At that time, I didn’t even know that female stalkers existed. Stalking was something fairly new in our society. People didn’t talk about it much. A friend of a friend sent me his story. His female stalker followed him around, threatened his life and sat outside his house for hours. Miss N didn’t do the scary, aggressive stalking. She just attended the same classes as her victims. She stalked them on social media. She took their photos, showed pictures of them to her friends, with derogatory verbal commentary. Due to her detailed reporting, we knew things about people we have never even met. We knew who they were, what their names were and what they did for a living. She made fun of them, made them known in her circle, even though none of her friends knew them. She talked about them incessantly and slandered their girlfriends. Seems innocent right? Sure, at some point, people had enough of her talking. We’d say „just give it a rest…” Once she „wore out” the material, she’d just move on to the next person. She would find a new man to stalk, pester and obsess over.

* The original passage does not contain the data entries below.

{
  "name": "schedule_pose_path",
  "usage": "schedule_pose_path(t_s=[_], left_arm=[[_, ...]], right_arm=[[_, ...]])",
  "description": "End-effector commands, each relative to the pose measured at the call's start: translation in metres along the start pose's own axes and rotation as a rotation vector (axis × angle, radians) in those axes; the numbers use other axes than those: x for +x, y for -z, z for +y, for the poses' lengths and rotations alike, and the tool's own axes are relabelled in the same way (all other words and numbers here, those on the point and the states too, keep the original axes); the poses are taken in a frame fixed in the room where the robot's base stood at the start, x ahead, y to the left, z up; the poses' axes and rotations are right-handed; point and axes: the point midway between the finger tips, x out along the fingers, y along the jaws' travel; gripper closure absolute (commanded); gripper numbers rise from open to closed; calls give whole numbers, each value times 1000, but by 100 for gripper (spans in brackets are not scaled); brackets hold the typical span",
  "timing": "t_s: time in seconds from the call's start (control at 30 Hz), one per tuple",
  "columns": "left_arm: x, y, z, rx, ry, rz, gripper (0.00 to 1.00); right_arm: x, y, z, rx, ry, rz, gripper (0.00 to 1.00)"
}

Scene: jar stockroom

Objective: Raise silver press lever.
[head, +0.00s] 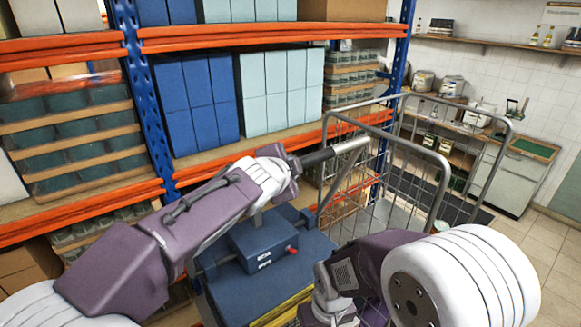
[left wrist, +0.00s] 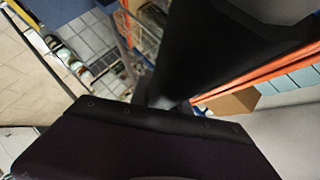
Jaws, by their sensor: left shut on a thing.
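The silver press lever (head: 350,146) shows in the head view as a pale metal bar sticking out to the right beyond my left gripper (head: 318,158). The black fingers of that gripper are shut on the lever and hide part of it. A thin grey arm (head: 328,187) slants up from the blue press (head: 262,246), which has a small red knob on its front. In the left wrist view, dark gripper parts fill much of the picture and a small piece of the grey lever (left wrist: 166,103) shows between them. My right gripper is not visible.
A wire cage trolley (head: 440,160) stands close to the right of the lever. Behind are racks with orange beams (head: 230,40), holding blue and pale boxes and jars. My right arm fills the lower right. Tiled floor lies at the far right.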

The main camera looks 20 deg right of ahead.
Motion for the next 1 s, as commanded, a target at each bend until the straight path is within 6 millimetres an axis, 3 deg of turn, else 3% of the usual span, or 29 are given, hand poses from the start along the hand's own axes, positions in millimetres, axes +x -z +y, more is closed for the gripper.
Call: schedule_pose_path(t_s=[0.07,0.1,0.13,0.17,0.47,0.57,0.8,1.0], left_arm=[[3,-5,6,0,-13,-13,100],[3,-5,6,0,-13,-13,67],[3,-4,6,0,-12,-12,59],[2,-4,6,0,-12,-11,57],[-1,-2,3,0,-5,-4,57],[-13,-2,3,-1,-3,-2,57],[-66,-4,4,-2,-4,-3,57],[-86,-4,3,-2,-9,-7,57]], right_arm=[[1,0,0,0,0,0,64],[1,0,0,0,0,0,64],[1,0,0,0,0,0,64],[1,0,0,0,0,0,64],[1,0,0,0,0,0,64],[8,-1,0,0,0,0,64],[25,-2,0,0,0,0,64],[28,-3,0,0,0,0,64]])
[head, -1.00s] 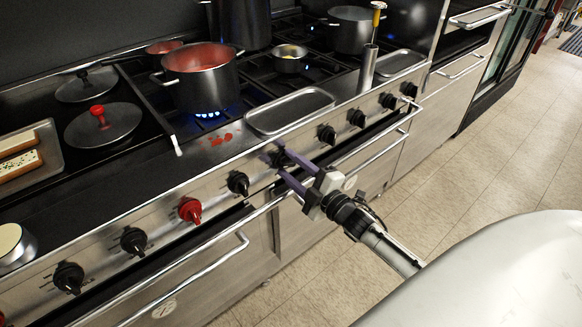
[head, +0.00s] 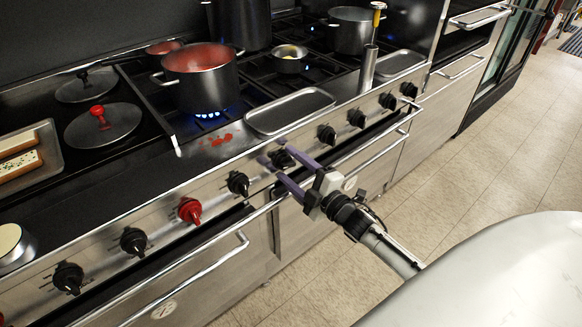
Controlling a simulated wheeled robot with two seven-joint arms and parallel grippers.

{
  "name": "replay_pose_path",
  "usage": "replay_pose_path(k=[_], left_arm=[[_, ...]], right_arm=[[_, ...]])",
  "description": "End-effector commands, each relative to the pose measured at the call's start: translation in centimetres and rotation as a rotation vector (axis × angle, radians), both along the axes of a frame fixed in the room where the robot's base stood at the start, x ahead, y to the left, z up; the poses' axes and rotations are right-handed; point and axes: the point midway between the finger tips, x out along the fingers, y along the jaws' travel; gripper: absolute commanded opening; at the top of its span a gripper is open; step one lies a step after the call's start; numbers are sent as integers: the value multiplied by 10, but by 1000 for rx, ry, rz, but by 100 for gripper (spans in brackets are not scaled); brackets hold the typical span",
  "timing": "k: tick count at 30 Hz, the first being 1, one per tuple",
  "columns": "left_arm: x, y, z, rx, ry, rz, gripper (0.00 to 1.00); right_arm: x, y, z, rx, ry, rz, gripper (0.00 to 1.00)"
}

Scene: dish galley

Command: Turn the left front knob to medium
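The stove's front panel carries a row of knobs. One black knob (head: 282,158) sits at the fingertips of my right gripper (head: 276,155). The gripper's two purple fingers are spread apart, one on each side of this knob, and a gap shows between them. Whether either finger touches the knob is hard to tell, and the knob's marks are too small to read. Blue flame burns under the large pot (head: 203,82) on the front left burner. My left gripper is not in view.
Other knobs line the panel, including a red knob (head: 190,210) and a black knob (head: 238,183) to the left, and another black knob (head: 326,134) to the right. A handrail (head: 345,160) runs below the panel. An empty steel tray (head: 290,110) lies above it. The floor is clear.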

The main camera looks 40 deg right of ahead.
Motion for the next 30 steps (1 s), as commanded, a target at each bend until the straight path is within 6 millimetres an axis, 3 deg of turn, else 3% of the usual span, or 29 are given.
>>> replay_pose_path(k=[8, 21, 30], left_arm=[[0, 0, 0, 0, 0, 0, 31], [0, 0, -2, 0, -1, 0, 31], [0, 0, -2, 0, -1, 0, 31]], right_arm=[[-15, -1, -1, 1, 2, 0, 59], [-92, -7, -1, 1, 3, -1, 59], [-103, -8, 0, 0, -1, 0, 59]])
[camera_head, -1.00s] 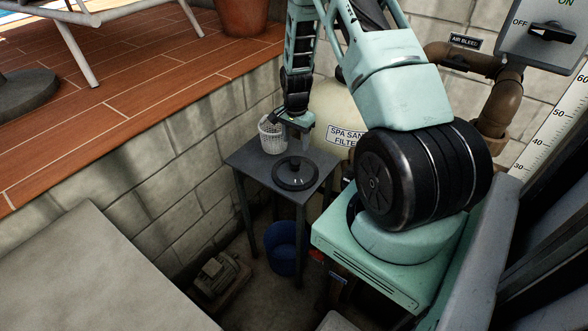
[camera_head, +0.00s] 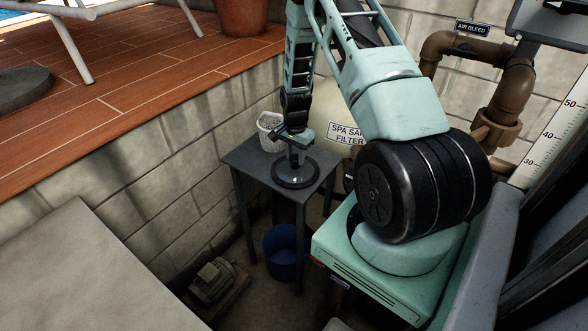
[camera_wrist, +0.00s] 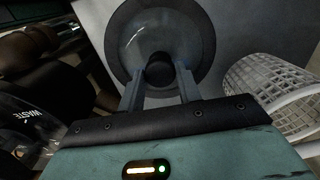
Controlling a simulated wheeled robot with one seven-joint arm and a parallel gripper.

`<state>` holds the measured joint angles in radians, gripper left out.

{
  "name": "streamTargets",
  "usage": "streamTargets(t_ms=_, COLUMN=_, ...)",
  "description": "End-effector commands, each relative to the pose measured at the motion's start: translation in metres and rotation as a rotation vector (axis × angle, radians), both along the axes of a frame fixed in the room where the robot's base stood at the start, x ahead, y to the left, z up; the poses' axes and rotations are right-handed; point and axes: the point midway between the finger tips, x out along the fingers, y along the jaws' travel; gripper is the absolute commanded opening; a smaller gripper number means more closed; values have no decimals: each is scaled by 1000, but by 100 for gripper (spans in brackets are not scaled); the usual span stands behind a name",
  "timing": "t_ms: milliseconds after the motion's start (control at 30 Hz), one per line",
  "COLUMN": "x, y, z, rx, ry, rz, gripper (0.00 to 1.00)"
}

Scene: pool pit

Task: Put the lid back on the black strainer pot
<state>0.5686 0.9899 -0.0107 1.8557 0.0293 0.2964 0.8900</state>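The lid (camera_head: 281,178), a round dark disc with a clear-looking middle and a black knob, lies flat on the small grey table. In the wrist view the lid (camera_wrist: 202,35) fills the top middle, its knob (camera_wrist: 159,72) between my two fingers. My gripper (camera_head: 294,163) points down over the lid. In the wrist view my gripper (camera_wrist: 161,80) is open, its fingers apart on either side of the knob, with narrow gaps showing. I cannot make out the black strainer pot for sure in any view.
A white basket (camera_head: 270,131) stands on the table (camera_head: 250,160) by the lid; it also shows in the wrist view (camera_wrist: 272,92). A blue bucket (camera_head: 283,252) and a motor-like unit (camera_head: 214,280) are on the floor. The filter tank (camera_head: 345,133) stands behind the table.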

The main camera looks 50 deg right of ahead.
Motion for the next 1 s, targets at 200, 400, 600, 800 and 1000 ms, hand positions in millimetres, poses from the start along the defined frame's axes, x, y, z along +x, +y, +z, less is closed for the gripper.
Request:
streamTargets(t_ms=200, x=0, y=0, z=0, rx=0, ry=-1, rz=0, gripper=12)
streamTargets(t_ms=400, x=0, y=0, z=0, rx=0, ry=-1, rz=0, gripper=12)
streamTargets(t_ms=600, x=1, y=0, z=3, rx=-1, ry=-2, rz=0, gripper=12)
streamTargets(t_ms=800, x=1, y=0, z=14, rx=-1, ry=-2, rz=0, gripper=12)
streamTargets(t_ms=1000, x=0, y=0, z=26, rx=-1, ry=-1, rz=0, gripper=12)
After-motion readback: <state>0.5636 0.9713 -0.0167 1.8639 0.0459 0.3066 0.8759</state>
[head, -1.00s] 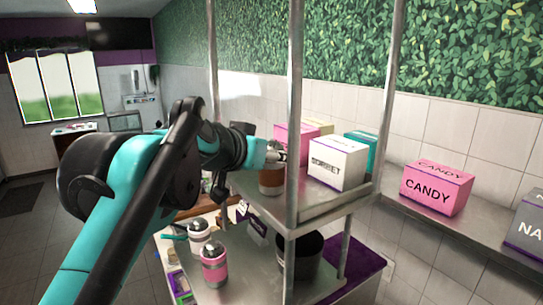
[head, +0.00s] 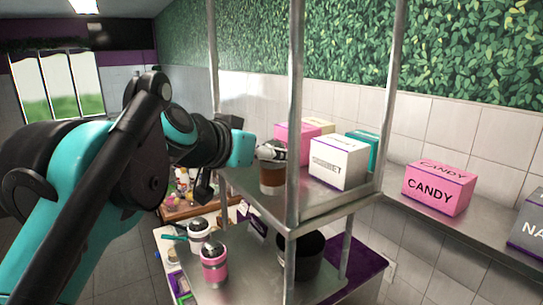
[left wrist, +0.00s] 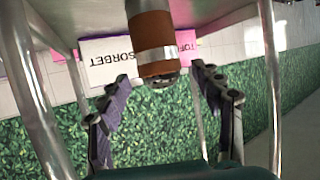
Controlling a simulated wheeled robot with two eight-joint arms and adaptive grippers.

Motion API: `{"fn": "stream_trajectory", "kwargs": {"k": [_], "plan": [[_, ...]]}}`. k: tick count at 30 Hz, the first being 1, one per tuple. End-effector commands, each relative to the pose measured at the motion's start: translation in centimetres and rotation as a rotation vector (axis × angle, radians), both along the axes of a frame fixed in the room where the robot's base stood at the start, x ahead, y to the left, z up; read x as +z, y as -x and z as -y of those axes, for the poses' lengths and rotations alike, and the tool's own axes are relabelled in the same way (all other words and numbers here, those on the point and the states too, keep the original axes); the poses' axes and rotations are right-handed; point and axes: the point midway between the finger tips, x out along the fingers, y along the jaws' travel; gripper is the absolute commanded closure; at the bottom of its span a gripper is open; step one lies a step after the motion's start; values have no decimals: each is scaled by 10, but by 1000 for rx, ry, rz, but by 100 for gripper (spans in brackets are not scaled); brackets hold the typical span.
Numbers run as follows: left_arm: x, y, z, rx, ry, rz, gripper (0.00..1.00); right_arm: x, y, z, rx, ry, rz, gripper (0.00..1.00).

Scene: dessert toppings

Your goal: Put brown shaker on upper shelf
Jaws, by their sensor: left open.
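The brown shaker (head: 272,179) stands upright on the upper shelf (head: 235,184), near its left end. Its silver band and dark lid face my left gripper (head: 256,150) in the head view. The shaker also shows in the left wrist view (left wrist: 155,38), which is upside down. There my left gripper (left wrist: 162,80) is open, with its two fingers apart on either side of the lid end and not closed on it. In the head view the fingers are hard to make out. My right gripper is not in view.
A white SORBET box (head: 339,163), a pink box (head: 293,142) and a teal box (head: 365,146) stand on the upper shelf. Metal posts (head: 295,110) rise at its corners. A white shaker (head: 199,236), a pink shaker (head: 214,265) and a black container (head: 308,255) are below.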

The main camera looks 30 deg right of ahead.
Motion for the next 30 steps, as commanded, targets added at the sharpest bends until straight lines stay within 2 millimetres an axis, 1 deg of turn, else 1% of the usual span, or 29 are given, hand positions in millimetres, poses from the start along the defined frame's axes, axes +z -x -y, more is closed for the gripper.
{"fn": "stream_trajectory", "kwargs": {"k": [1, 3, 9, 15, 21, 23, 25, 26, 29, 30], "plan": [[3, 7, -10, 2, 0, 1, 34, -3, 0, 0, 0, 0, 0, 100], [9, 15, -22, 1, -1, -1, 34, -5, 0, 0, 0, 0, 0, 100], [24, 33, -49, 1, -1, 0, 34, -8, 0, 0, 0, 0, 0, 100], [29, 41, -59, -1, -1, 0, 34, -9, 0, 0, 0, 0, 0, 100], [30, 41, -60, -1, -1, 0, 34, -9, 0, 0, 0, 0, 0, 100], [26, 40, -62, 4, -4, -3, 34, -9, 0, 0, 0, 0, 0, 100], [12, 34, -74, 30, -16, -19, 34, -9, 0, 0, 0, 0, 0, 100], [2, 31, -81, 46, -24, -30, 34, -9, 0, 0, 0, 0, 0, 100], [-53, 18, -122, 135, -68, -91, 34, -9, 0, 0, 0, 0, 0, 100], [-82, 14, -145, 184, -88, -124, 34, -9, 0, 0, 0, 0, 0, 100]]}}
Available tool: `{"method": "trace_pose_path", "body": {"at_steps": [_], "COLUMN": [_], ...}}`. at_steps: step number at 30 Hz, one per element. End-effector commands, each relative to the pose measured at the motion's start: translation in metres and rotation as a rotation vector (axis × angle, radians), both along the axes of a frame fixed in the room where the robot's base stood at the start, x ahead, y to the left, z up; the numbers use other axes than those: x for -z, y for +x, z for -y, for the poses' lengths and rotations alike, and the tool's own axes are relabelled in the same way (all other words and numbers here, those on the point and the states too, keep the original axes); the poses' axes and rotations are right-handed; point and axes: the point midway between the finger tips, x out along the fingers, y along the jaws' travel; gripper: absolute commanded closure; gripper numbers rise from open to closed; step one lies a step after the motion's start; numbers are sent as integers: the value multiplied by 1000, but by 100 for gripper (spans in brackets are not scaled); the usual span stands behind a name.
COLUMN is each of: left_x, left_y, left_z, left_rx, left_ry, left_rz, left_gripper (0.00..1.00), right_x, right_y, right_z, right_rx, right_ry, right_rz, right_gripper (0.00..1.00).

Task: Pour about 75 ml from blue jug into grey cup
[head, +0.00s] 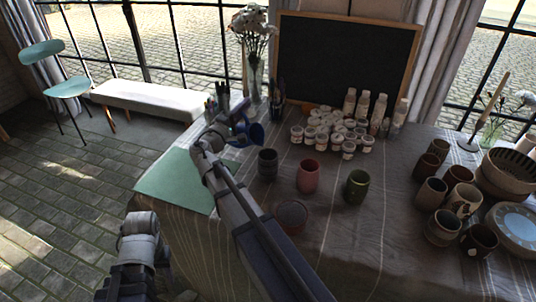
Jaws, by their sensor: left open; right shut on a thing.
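The blue jug (257,136) is held above the table near the back left. My right gripper (240,130) is shut on it, and its fingers are partly hidden by the wrist. The jug looks tilted, but its contents cannot be seen. The dark grey cup (267,163) stands upright on the table, just below and right of the jug in the picture, apart from it. Of my left arm, only links show at the lower left. Its gripper fingers cannot be made out.
A pink-red cup (308,177) and a green cup (357,187) stand right of the grey cup. A low round dish (291,216) lies in front, beside my right forearm. Several paint pots (325,135) stand behind. Brown cups (431,193) crowd the right. A green mat (170,182) lies left.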

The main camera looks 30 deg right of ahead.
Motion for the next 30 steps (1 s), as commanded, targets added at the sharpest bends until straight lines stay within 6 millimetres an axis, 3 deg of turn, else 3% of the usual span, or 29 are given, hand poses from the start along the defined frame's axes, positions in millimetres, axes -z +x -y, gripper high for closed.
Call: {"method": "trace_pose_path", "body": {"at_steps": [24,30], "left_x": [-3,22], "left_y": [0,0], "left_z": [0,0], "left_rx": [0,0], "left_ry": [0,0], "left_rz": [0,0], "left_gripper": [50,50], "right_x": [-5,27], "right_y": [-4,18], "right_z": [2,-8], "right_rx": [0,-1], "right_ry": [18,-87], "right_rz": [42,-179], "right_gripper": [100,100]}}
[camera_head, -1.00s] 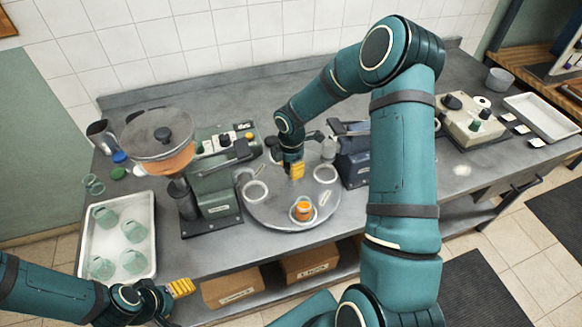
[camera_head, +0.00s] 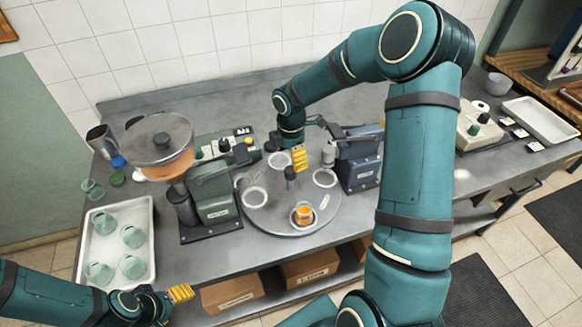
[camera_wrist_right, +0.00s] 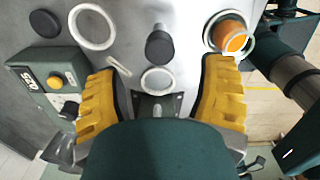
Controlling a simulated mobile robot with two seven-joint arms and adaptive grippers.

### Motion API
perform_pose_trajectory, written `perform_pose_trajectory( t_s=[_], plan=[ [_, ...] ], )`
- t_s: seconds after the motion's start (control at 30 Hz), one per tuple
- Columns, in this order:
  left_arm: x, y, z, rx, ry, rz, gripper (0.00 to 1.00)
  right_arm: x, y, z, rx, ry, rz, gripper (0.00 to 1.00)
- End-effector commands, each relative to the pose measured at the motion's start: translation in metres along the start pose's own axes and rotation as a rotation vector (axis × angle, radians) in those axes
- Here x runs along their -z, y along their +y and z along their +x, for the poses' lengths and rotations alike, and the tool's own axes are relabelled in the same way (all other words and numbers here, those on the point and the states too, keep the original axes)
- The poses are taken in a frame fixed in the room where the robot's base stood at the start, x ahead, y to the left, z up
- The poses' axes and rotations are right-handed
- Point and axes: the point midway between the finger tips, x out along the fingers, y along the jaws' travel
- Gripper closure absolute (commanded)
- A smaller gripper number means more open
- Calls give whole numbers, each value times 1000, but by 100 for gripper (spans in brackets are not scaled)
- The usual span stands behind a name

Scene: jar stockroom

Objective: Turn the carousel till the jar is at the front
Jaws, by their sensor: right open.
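The carousel (camera_head: 262,215) is a round grey turntable with several white rings and a dark centre post (camera_head: 291,178). A jar with orange contents (camera_head: 303,215) stands in a ring near the carousel's front edge; the jar also shows at the upper right of the right wrist view (camera_wrist_right: 232,38). My right gripper (camera_head: 299,160) is over the back part of the carousel, behind the post. In the right wrist view (camera_wrist_right: 161,72) its yellow fingers are apart, with nothing between them but an empty ring below. My left gripper (camera_head: 182,292) is at the lower left, away from the carousel; its opening is unclear.
A dark green machine with a hopper (camera_head: 212,198) stands close to the carousel's left, and a blue-grey machine (camera_head: 358,160) close to its right. A white tray (camera_head: 151,245) with several green glass jars lies at left. Cardboard boxes (camera_head: 232,292) sit on the shelf below.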

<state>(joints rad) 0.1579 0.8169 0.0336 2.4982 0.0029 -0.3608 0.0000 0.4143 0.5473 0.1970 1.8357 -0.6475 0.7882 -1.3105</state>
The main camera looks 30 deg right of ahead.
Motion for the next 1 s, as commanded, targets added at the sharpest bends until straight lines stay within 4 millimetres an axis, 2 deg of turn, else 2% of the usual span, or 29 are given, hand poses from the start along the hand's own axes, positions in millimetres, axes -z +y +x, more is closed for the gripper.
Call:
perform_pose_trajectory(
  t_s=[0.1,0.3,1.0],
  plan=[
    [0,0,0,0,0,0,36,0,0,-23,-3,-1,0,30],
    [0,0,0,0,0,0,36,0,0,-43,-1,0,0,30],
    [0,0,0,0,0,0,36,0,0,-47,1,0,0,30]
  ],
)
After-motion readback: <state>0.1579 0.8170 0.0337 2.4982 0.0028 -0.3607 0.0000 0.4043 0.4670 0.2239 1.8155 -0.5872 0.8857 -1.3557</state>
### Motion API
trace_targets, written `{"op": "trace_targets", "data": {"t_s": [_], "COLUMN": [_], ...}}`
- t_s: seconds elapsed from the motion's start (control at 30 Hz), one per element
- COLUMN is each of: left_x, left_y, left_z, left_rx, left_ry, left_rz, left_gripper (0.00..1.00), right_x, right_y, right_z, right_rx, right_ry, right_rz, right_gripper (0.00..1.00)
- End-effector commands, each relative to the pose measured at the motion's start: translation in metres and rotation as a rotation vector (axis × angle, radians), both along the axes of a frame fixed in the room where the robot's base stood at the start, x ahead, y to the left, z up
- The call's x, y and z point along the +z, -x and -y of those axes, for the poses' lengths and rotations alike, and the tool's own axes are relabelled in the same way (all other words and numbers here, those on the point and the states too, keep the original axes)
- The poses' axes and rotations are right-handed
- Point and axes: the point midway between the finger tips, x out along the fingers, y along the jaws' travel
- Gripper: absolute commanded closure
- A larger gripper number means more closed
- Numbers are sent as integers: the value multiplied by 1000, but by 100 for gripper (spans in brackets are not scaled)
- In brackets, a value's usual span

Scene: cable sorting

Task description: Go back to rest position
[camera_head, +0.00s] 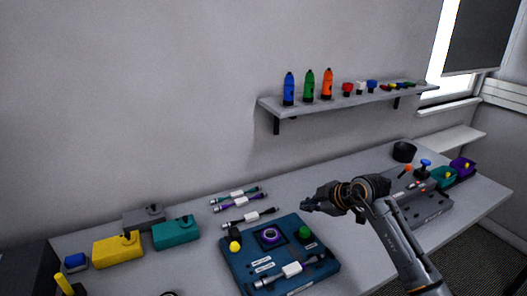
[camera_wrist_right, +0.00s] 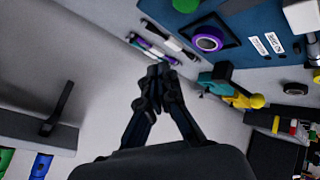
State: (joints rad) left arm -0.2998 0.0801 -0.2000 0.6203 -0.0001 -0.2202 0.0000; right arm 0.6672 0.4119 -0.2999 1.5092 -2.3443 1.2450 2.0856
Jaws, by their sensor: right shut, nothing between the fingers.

Men want what they want. It’s not up to you, me or anybody. Arthur Schopenhauer said „A man can do what he wants, but he cannot want what he wants” and he was right. We cannot choose whom we like.
Miss N was a textbook narcissist. She was pathologically jealous. She believed in the power of manipulation. In fact, she believed that all relationships are just two people manipulating each other. She didn’t believe in love, she didn’t even believe in desire. She just thought, that women manipulate men into wanting to have sex with them, because according to her idea of reality men are completely deprived of any free will. She didn’t think that people could just fall in love with each other. But what is the moral of this whole story? People like Miss N destroy people’s lives. If your friend talks badly about someone just ask yourself — what are the facts? Are there any facts? Can you check these facts? Do you know this person? If you can’t test what is being said, just tell your friend to shut up. Don’t be a tool in their hate campaign.